I went through a period when I was younger where I was obsessed with the original The Blues Brothers film and, to a much lesser extent, its sequel Blues Brothers 2000. It helped that this was also at the height of my adoration of 1980s Dan Aykroyd and his lovely face. Still, there was a point in my life when I watched this film basically every other week. I started listening exclusively to classic Rhythm and Blues music and would spent so much time hanging around that deserted section of my nearest HMV. I’d be looking at Robert Johnson and John Lee Hooker CDs with only a handful of middle-aged men for company. I loved it. That film literally changed my life for more than a few years. It got embarrassing at times: like the amount of times I’d force friends to watch it and sing along with me. It’s super cringey looking back.
Watching Blues Brothers now is a strange experience. I have such a deep-rooted love for the film but now, in my epic maturity, I see some minor flaws within it. For one thing, it’s a little too long and the narrative is a kind of sketch show like at times. There are so many ideas thrown together in a mish-mash that the film nearly loses control on a number of occasions. If I haven’t seen the film for a while, I suddenly realise that there are massive sections that I’d just forgotten existed because it doesn’t really add to the story. However, The Blues Brothers is a film made with such love and affection that it ends up kind of working out. You can’t watch this film and not have fun. It fully embraces slapstick and absurdity in such a way that you won’t really want to question it in the end. Plus, any film that takes car chases and crash sequences to that level deserves a hell of a lot of respect.

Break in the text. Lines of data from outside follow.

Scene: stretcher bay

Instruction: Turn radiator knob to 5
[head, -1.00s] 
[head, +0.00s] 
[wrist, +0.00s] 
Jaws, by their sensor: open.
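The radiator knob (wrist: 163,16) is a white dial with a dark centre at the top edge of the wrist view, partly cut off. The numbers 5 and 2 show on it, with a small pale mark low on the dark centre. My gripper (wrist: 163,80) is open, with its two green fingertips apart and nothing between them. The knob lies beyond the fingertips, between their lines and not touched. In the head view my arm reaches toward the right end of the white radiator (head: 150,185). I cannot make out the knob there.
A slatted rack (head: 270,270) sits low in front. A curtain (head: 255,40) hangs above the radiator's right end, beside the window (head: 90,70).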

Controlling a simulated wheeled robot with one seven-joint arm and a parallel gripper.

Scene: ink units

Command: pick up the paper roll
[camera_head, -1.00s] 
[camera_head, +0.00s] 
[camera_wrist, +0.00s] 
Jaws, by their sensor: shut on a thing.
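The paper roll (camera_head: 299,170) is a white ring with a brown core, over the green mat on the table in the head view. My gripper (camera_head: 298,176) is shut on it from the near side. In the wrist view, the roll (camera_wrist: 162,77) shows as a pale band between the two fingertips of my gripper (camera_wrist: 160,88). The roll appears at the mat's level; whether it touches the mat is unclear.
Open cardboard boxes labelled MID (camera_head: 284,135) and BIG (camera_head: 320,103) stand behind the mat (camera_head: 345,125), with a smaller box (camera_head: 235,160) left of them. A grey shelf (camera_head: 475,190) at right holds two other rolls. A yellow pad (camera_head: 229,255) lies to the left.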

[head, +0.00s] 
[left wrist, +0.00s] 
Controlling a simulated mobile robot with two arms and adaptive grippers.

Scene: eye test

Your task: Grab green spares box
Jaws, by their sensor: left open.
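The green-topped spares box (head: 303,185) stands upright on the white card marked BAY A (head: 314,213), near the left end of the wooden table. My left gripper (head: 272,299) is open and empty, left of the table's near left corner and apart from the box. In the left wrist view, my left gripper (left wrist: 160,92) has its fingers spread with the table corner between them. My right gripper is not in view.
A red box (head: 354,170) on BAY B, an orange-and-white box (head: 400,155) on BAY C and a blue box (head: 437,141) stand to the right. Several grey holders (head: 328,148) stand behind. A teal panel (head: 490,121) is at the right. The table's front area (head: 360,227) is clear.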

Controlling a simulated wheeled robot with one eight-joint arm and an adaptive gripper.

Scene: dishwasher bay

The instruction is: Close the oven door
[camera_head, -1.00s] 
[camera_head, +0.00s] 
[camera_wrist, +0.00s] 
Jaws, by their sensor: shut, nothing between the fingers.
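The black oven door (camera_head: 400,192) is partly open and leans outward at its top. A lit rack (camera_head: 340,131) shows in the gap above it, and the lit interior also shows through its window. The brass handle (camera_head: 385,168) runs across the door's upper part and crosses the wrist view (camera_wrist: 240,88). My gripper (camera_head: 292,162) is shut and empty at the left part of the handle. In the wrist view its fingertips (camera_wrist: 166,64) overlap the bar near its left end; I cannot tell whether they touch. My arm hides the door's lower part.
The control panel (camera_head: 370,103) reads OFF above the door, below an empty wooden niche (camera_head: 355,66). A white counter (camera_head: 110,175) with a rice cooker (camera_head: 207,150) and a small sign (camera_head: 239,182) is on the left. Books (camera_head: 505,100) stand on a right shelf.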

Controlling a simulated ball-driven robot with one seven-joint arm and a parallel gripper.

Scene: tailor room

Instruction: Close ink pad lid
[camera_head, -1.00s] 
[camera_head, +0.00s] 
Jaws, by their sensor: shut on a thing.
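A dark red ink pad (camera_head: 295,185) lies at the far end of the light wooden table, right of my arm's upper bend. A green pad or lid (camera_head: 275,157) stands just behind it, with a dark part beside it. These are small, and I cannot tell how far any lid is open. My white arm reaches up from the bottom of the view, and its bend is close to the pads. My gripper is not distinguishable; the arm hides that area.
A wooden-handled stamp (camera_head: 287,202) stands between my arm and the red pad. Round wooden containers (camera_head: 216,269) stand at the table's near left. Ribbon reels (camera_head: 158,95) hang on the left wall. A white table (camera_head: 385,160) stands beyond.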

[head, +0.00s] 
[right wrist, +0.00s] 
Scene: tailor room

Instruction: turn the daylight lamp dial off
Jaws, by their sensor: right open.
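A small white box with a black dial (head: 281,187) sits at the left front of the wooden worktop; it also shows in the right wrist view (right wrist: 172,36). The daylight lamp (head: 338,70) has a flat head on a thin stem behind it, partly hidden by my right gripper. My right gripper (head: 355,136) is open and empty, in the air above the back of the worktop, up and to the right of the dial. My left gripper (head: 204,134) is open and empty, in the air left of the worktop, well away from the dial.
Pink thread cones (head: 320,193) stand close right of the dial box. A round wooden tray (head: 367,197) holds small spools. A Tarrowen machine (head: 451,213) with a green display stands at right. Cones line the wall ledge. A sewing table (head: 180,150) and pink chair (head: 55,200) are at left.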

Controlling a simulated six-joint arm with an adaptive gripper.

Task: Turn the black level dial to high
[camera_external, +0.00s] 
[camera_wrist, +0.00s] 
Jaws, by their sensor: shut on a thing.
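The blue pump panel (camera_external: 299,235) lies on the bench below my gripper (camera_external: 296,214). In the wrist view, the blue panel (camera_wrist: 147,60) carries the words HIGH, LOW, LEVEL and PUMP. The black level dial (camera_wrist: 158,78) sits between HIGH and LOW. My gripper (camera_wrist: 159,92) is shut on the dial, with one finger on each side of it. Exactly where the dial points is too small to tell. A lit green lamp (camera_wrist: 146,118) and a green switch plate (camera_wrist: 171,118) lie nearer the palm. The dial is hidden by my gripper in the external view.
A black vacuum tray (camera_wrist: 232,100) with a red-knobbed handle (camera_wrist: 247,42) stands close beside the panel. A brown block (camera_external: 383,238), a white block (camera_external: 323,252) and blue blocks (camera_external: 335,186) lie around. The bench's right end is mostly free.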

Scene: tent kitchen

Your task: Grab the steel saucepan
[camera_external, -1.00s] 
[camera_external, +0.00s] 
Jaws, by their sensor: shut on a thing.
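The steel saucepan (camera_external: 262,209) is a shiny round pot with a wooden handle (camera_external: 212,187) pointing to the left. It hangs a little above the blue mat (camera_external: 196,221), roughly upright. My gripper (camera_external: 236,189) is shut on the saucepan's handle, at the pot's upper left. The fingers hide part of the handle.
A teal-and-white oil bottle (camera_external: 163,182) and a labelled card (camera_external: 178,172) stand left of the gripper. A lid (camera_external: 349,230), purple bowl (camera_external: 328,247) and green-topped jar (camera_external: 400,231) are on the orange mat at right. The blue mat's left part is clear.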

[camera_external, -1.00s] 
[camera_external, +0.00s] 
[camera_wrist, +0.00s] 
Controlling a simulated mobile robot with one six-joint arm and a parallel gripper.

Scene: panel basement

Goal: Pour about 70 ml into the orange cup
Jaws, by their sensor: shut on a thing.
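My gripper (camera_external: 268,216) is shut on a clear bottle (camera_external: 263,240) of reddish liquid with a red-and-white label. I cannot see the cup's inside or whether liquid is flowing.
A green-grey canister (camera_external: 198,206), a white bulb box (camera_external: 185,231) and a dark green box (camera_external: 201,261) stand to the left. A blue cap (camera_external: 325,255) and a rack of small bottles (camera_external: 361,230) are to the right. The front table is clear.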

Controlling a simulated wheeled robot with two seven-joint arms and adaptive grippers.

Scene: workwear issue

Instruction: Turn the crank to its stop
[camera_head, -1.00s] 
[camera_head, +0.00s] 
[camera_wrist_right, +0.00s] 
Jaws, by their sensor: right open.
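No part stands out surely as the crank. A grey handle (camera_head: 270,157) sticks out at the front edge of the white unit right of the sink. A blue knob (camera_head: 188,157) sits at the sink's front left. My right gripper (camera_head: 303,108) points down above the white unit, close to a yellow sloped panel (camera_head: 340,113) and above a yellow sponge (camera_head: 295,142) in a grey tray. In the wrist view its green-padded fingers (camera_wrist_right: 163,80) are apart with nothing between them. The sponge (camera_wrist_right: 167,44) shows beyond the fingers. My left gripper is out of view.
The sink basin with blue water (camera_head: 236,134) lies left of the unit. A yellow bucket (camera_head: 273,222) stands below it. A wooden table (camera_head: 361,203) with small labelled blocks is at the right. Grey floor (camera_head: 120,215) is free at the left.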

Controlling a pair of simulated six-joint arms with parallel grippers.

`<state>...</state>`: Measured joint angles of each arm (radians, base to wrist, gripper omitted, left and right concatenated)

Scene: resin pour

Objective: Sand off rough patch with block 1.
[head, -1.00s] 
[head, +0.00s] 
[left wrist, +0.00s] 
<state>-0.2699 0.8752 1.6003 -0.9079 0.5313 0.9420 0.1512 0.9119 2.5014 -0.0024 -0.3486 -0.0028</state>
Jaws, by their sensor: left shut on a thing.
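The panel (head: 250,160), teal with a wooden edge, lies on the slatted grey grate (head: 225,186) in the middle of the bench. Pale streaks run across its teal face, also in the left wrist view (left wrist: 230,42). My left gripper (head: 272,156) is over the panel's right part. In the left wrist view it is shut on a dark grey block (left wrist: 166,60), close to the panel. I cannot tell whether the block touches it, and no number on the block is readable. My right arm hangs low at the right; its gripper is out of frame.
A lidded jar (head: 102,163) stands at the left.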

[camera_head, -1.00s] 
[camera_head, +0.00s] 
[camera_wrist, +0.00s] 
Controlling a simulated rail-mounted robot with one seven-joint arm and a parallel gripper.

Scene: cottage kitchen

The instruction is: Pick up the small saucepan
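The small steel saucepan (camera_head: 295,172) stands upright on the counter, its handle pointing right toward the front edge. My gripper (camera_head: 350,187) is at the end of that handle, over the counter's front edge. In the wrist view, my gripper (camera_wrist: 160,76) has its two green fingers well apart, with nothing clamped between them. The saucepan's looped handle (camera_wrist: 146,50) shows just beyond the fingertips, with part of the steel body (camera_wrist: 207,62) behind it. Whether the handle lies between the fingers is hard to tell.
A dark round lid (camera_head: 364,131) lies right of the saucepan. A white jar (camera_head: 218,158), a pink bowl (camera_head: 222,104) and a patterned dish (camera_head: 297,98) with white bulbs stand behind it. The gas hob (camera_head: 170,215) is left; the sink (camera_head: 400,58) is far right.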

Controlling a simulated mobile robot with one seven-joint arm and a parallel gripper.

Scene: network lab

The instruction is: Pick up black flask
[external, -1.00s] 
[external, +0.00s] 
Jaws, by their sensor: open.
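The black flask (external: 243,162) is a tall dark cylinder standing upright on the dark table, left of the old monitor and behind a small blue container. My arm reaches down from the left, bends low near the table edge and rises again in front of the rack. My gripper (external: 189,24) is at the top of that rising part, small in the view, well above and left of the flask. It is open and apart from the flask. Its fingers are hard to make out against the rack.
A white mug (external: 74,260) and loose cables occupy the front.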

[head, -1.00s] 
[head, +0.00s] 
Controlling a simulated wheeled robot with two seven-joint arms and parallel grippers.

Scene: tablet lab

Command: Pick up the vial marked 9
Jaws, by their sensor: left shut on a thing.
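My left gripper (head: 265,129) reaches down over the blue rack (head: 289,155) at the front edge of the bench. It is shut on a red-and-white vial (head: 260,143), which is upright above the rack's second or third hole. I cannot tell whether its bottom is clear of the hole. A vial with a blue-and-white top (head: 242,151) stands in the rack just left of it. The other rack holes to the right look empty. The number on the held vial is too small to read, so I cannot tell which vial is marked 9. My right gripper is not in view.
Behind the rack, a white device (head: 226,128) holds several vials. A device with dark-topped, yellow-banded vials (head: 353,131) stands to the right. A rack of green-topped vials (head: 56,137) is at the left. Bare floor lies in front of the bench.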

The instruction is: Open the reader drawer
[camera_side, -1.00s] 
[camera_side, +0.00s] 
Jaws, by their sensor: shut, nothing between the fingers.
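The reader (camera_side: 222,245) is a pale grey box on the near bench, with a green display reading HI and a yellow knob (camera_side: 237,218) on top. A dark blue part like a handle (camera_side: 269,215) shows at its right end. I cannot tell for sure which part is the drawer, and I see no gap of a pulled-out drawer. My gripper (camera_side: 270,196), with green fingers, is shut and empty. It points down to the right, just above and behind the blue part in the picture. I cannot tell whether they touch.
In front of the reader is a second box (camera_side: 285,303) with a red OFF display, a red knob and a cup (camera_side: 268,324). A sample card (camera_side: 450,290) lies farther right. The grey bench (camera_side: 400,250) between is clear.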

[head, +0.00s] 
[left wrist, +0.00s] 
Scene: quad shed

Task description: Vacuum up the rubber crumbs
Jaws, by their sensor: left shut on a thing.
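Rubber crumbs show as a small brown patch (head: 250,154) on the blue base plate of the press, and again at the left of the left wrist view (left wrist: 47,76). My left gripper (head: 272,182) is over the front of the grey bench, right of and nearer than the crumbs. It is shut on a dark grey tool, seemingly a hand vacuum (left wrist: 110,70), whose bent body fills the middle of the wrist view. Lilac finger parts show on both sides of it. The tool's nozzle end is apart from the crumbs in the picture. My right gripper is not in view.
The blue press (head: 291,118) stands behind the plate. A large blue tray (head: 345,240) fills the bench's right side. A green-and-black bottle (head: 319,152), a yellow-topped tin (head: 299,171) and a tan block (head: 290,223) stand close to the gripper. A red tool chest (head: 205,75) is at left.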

But, when it comes down to it, The Blues Brothers isn’t really even about the movie. It’s about the music. This was a film created by Dan Aykroyd and John Landis to highlight the great musicians that were quickly being forgotten thanks to the emergence of disco in the late 70s. Rhythm and Blues wasn’t the popular genre it had once been so the film got as many of the greatest names together as they could to celebrate it. It’s one of the best all-round soundtracks in the history of film and I could never tire of listening to it over and over. Every performance is sensational. Cab Calloway crooning through ‘Minnie the Moocher’ or Ray Charles performing ‘Shake Your Tail Feather’ are iconic moments. But there is no scene more iconic than Aretha Franklin singing ‘Think’ in the middle of diner.
Seriously, I could watch that scene on repeat for the rest of my days and never tire of it. Franklin was initial nervous about appearing in the film but managed to create quite the performance. Made all the better thanks to the knowledge that she struggled so much with the lip sync simply because she was such a soulful performer. It meant she never sang a song the same way twice so trying to recreate it on-screen was difficult for her. That’s just what happens when you work with real singers. I mean James Brown and John Lee Hooker hated the idea of lip syncing so much that they just recorded it live. All the headache was worth it in the end, of course. The performances are all stand-outs and Aretha, in particular, steals the show.
Since her death was announced, I’ve watched that scene so many times. She was an absolute icon who will be remembered for years to come. The Blues Brothers may not be the most important thing she’s ever done but it is yet more evidence of what she could do and how iconic she was.